--- Task requirements ---
Search the material for "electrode" and show all lines that contain it.

--- Material for this task ---
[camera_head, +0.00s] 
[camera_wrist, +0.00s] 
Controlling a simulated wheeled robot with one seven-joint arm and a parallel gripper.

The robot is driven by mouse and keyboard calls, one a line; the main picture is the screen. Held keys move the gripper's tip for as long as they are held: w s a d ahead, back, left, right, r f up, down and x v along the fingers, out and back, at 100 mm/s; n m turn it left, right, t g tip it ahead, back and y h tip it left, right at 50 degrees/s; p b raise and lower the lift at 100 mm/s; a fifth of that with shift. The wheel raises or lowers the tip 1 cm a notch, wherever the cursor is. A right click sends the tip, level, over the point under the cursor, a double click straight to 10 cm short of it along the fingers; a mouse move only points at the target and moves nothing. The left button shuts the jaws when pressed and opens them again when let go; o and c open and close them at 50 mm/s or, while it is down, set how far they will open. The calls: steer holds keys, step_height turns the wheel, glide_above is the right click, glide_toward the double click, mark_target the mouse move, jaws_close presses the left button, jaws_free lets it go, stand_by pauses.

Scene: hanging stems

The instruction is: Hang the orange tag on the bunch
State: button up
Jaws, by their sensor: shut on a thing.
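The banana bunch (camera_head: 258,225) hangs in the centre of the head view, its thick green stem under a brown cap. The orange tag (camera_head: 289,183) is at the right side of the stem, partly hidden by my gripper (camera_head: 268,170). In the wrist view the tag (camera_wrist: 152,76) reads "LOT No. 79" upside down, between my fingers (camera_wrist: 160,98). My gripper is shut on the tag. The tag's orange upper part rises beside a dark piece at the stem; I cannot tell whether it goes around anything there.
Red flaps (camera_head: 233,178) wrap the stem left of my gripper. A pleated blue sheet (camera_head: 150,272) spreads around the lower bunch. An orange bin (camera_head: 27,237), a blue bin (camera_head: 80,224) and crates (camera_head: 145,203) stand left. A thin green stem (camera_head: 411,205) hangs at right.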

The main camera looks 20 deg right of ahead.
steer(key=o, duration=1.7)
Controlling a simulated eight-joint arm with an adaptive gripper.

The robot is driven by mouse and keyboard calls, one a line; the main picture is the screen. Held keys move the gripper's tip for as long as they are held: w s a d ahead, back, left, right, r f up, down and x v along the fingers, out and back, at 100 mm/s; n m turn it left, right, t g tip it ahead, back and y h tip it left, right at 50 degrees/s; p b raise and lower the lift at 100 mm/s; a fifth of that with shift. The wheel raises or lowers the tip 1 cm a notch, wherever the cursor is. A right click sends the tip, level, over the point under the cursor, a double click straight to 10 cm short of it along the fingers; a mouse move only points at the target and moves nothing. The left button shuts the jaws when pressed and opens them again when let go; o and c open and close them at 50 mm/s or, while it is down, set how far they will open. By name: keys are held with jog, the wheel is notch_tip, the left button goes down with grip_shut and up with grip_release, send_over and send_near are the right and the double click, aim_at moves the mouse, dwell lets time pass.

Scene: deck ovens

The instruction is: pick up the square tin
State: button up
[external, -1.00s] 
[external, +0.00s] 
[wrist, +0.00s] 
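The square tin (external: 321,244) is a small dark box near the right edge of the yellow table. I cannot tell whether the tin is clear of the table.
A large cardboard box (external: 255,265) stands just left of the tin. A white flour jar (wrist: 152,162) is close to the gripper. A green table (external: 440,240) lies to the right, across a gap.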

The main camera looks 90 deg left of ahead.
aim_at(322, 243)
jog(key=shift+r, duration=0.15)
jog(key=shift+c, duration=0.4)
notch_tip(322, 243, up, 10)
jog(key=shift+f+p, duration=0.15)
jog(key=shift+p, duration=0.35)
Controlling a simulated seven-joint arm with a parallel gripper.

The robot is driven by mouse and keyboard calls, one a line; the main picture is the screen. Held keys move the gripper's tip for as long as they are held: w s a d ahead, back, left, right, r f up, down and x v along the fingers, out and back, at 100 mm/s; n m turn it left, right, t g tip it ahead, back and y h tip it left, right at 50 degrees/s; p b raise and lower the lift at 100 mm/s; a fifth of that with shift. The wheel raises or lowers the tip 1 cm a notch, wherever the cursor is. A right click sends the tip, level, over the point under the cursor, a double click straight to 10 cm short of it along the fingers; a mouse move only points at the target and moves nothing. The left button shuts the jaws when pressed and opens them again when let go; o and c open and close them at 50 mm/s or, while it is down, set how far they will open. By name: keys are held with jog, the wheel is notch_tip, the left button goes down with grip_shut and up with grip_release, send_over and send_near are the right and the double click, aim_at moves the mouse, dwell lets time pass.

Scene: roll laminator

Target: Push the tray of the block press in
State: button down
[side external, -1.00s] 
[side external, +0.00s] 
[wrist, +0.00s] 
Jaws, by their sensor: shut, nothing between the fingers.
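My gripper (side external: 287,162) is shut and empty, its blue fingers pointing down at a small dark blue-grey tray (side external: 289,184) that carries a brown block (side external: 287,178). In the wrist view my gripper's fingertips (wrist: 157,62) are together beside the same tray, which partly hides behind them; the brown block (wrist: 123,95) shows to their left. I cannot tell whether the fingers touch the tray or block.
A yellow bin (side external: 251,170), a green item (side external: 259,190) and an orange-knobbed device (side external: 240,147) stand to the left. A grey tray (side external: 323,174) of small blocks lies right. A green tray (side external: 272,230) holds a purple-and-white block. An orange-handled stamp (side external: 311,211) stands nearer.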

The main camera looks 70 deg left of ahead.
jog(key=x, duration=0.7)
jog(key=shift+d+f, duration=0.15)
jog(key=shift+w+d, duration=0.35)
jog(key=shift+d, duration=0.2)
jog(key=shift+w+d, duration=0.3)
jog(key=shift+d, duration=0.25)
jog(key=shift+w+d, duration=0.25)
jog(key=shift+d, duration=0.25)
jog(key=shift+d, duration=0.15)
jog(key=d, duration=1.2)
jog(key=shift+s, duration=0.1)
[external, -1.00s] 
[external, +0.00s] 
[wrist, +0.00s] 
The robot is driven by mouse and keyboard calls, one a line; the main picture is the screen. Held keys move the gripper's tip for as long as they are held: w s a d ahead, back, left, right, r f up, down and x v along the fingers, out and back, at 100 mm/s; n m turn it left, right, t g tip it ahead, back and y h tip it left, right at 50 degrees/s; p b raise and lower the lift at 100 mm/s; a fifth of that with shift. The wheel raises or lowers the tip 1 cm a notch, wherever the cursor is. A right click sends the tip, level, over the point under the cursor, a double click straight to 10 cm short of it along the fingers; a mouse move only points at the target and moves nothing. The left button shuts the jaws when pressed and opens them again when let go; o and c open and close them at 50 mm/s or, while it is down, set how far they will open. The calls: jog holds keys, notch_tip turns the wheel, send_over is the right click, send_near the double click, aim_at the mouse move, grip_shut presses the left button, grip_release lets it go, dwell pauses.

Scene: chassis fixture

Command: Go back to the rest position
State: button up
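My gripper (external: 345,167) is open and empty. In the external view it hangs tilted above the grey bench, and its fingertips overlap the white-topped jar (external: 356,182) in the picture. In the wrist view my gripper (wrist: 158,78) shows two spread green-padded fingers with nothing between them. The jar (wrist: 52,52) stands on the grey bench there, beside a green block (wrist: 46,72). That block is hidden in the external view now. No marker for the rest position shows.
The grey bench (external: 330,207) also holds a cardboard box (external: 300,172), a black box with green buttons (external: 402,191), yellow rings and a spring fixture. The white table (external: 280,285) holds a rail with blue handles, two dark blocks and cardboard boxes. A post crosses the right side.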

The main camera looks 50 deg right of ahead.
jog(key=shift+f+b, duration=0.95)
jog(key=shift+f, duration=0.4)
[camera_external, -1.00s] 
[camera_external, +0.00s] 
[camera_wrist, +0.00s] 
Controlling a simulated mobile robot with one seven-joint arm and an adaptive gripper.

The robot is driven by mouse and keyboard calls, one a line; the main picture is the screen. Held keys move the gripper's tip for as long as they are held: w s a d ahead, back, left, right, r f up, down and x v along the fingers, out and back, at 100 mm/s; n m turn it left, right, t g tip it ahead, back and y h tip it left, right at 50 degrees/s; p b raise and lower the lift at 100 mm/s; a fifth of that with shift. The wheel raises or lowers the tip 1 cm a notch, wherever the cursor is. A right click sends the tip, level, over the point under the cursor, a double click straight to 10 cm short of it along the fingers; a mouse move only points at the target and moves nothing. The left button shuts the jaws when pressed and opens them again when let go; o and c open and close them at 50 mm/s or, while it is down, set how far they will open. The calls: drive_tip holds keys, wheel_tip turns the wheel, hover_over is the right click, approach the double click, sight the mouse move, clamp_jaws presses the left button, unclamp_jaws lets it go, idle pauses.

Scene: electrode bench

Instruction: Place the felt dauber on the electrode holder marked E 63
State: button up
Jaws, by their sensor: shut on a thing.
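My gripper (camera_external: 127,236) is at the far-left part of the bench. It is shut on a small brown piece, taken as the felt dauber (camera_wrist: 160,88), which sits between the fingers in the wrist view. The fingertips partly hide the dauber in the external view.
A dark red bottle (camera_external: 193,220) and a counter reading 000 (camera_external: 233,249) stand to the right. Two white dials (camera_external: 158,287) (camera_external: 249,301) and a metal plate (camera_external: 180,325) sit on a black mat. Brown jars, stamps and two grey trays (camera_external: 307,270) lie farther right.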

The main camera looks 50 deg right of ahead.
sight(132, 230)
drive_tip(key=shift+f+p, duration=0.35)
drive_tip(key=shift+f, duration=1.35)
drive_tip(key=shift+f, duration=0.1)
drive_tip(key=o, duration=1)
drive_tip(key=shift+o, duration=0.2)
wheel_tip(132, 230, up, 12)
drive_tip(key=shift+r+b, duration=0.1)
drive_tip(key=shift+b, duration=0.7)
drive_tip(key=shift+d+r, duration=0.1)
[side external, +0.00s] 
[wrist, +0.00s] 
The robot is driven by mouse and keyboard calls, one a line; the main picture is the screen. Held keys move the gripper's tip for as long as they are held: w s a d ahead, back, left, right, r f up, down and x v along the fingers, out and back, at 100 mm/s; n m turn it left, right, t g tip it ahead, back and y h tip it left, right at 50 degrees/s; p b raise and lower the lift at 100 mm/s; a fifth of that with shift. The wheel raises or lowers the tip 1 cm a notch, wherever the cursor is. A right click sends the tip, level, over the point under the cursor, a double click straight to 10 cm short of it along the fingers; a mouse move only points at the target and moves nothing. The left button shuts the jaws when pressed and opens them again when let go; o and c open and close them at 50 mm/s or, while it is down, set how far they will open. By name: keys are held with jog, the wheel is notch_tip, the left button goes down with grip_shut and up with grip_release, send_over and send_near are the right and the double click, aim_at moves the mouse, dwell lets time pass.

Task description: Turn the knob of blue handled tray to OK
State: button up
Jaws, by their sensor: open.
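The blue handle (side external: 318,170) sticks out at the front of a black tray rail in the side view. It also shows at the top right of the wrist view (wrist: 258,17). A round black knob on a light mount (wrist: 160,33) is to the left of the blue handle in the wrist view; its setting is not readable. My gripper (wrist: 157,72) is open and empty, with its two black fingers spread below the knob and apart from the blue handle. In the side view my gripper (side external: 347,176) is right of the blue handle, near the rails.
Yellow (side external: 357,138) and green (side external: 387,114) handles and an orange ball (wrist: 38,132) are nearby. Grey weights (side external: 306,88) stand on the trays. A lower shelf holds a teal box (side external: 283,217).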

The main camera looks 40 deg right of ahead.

--- Written response ---
Scene: electrode bench
Instruction: Place the felt dauber on the electrode holder marked E 63

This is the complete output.